» The task
Copy exactly the lines of the material below that run from the one containing "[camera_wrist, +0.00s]" through the one containing "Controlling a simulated". Copy no other lines.

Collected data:
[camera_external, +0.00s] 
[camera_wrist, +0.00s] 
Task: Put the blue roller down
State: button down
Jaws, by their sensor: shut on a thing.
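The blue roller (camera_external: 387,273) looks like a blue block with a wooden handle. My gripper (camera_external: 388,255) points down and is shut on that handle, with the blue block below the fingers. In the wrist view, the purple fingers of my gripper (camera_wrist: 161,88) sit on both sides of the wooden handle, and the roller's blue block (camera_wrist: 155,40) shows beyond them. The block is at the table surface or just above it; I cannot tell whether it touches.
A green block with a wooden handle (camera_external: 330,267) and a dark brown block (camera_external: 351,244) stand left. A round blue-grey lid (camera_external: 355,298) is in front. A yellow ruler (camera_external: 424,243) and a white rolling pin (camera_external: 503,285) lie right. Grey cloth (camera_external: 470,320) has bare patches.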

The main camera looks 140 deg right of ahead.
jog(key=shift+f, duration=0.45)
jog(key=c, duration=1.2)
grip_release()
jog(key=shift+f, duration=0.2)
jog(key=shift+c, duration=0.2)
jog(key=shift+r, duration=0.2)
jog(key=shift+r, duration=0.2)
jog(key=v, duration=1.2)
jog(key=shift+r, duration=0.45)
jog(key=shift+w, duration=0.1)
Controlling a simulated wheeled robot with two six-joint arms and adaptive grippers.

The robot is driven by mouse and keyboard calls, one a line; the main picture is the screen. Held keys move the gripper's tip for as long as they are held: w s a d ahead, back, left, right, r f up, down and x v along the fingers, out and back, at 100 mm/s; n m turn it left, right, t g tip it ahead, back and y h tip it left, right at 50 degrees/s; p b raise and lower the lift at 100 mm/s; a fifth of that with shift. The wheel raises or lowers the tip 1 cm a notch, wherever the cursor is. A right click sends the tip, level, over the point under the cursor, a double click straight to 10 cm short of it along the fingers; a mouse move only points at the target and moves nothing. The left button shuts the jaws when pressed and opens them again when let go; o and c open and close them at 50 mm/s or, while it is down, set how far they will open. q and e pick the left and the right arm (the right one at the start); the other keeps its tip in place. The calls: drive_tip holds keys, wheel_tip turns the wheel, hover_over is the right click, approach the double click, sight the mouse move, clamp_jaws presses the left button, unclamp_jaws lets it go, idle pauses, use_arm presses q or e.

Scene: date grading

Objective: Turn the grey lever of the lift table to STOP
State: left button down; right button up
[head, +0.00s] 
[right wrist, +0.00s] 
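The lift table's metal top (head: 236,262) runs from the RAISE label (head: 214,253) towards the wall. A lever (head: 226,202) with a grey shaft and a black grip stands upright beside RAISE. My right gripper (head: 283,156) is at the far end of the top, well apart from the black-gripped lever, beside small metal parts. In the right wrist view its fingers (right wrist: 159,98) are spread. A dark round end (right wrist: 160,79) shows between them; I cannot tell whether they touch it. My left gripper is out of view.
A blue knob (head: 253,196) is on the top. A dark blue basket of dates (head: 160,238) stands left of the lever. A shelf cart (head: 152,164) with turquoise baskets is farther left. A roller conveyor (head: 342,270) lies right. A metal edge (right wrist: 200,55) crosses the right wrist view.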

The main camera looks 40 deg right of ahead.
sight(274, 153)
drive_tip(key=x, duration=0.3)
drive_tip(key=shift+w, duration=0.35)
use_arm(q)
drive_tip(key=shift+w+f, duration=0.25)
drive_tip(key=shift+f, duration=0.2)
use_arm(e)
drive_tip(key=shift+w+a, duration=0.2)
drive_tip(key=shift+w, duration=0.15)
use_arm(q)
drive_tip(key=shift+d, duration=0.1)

» Full response
[camera_wrist, +0.00s] 
Task: Put the blue roller down
State: button down
Jaws, by their sensor: shut on a thing.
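The blue roller (camera_external: 387,273) looks like a blue block with a wooden handle. My gripper (camera_external: 388,255) points down and is shut on that handle, with the blue block below the fingers. In the wrist view, the purple fingers of my gripper (camera_wrist: 161,88) sit on both sides of the wooden handle, and the roller's blue block (camera_wrist: 155,40) shows beyond them. The block is at the table surface or just above it; I cannot tell whether it touches.
A green block with a wooden handle (camera_external: 330,267) and a dark brown block (camera_external: 351,244) stand left. A round blue-grey lid (camera_external: 355,298) is in front. A yellow ruler (camera_external: 424,243) and a white rolling pin (camera_external: 503,285) lie right. Grey cloth (camera_external: 470,320) has bare patches.

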The main camera looks 140 deg right of ahead.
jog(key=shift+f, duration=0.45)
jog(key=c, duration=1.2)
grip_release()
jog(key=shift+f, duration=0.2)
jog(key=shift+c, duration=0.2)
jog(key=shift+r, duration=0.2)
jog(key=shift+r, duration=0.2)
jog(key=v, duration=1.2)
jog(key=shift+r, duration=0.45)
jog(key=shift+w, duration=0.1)
Controlling a simulated wheeled robot with two six-joint arms and adaptive grippers.

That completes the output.